Rosika Schwimmer (19. Jahrhundert)
Rosika Schwimmer 1913 anlässlich der internationalen Frauenstimmrechtskonferenz in Budapest
Rosika Schwimmer (vor 1923)

Rosika Schwimmer (geboren 11. September 1877 in Budapest, Österreich-Ungarn als Rózsa Schwimmer; gestorben 3. August 1948 in New York City) war eine ungarische Feministin und Pazifistin.[1]

Leben

Jugend und Familie

Rózsa Schwimmer stammte aus einer ungarisch-jüdischen Familie. Sie besuchte die Schule in Temesvár, brach aus finanziellen Gründen ihr Studium ab und arbeitete im Buchhandel. Ihr Onkel war der Pazifist Leopold Katscher, dessen Korrespondenz mit Bertha von Suttner später an Schwimmer ging.[2] Zwischen 1911 und 1913 war Schwimmer mit dem Journalisten Bédy verheiratet, daher trug sie gelegentlich auch den Namen Bédy-Schwimmer.

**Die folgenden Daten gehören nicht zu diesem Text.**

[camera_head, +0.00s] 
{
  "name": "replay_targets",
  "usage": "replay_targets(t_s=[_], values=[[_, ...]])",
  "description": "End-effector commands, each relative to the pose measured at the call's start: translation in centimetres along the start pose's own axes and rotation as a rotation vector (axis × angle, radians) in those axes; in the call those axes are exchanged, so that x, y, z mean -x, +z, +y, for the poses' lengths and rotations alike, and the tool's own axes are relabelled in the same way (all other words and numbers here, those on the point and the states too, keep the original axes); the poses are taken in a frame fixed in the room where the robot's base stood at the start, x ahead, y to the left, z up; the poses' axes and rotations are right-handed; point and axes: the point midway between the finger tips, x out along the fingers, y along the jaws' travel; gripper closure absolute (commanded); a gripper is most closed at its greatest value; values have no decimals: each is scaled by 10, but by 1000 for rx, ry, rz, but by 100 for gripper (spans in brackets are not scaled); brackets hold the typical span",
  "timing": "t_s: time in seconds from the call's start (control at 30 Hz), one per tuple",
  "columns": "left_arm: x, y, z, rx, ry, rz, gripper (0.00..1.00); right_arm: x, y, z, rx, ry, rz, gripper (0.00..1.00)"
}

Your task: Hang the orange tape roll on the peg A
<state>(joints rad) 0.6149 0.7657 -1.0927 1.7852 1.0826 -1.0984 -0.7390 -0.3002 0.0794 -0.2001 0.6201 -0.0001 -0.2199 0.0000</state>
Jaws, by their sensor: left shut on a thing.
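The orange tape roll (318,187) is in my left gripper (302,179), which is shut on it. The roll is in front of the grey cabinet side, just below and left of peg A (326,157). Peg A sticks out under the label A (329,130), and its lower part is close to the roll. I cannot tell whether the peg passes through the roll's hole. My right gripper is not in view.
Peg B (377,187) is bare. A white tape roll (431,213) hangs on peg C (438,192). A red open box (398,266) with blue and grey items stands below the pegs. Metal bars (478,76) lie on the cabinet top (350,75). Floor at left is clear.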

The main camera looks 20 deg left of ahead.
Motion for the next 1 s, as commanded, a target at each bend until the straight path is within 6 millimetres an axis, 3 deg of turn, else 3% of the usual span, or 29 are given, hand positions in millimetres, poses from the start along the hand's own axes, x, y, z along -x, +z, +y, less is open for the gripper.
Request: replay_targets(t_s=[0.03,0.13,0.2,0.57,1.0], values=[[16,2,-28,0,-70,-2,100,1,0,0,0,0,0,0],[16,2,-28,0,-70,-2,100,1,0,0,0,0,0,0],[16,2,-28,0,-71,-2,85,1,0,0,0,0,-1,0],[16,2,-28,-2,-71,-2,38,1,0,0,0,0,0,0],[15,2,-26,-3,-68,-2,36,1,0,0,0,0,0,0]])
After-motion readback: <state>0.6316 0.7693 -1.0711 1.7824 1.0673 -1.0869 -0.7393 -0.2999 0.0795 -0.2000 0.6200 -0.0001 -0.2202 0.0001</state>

Sozialpolitische Aktivitäten in Ungarn

1897 gründete sie in Budapest den Verein für weibliche Büroangestellte. dem sie bis 1912 vorstand, und 1903 den ersten ungarischen Arbeiterinnenverein.[3] In dem im Jahr 1904 gegründeten Ungarischen Feministinnenverein. für dessen Leitung sie Vilma Glücklich gewinnen konnte,[3] war sie in der Zeitschrift Frau und Gesellschaft (A nő és a társadalom)[4] als Herausgeberin tätig. Ihre Schwerpunkte lagen hier auf den Gebieten Recht des Kindes und Mutterschutz, sowie Propagierung der Zentralhaushaltung als Alternative zur privatisierten Hausarbeit. 1909 wurde sie in den Ausschuss des ungarischen Innenministeriums berufen, der ein Mutterschutzgesetz vorbereitete, das erstmals auch der unehelichen Mutter ein Minimum an Rechten gewähren sollte.[3]

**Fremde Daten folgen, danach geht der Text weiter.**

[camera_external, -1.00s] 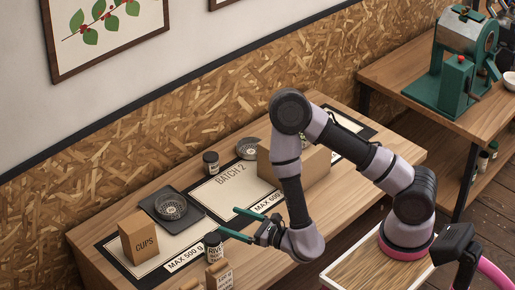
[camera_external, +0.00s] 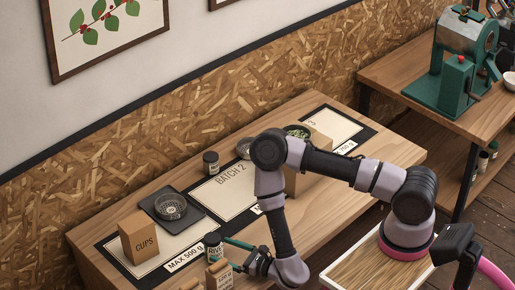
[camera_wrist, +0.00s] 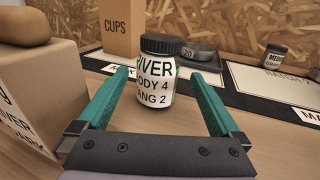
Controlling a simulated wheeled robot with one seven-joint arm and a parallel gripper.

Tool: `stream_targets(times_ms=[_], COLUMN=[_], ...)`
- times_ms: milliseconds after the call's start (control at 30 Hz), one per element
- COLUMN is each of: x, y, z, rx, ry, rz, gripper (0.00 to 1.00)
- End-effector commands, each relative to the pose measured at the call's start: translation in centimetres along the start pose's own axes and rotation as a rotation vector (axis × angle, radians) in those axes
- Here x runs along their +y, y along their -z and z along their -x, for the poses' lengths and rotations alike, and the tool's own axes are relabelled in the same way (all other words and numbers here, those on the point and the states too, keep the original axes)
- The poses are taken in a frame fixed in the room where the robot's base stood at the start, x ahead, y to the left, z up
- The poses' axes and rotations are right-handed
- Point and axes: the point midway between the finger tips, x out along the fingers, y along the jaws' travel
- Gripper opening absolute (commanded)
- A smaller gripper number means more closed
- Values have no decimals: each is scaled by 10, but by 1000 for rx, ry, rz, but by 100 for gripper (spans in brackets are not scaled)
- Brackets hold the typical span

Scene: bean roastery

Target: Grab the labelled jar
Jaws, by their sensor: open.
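The labelled jar (camera_wrist: 154,82) has a black lid and a white label with black print reading in part "IVER", "ODY 4" and "ANG 2". In the external view the jar (camera_external: 213,246) stands upright near the table's front edge. My gripper (camera_wrist: 170,82) is open, with one green finger on each side of the jar's lower part in the wrist view. Gaps show between the fingers and the jar, the wider one on the right. In the external view my gripper (camera_external: 228,247) is low at the front edge, its fingers pointing left at the jar.
A cardboard box (camera_wrist: 38,100) with a brown lumpy thing on top stands close on the left. The CUPS box (camera_external: 139,238) is behind the jar. A dark scale (camera_external: 171,207) with a dish and another small jar (camera_external: 211,162) stand farther back.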

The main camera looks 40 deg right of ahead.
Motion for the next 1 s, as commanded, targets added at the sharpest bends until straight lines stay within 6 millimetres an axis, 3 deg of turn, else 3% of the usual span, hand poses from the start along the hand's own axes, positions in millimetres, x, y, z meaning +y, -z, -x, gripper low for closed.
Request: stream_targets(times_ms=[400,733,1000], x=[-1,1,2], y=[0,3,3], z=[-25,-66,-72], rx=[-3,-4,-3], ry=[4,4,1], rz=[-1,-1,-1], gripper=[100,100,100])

„Obwohl die ungarische Frau als Gattin, besonders vermögensrechtlich, eine viel vorteilhaftere Stellung hat als die deutsche, englische, holländische, usw., steht die Mutter in Ungarn unter denselben Gesetzen der Unlogik, Ungerechtigkeit und Grausamkeit, die fast die ganze menschliche Gesellschaft beherrschen. Poesie und Prosa verherrlichen die Mutterschaft, stellen die Mutter als Typus des Vollweibes dar. Außerhalb dieser luftigen Regionen jedoch ist die Mutter, die eheliche wie die uneheliche, Trägerin der Dornenkrone.“

Rosika Schwimmer: (1912)[5]

Sie wurde korrespondierendes Mitglied der International Woman Suffrage Alliance (IWSA) und organisierte den internationalen Frauenstimmrechtskongress 1913 in Budapest. Schwimmer begleitete Carrie Chapman Catt durch Europa, um für das Frauenwahlrecht zu agitieren.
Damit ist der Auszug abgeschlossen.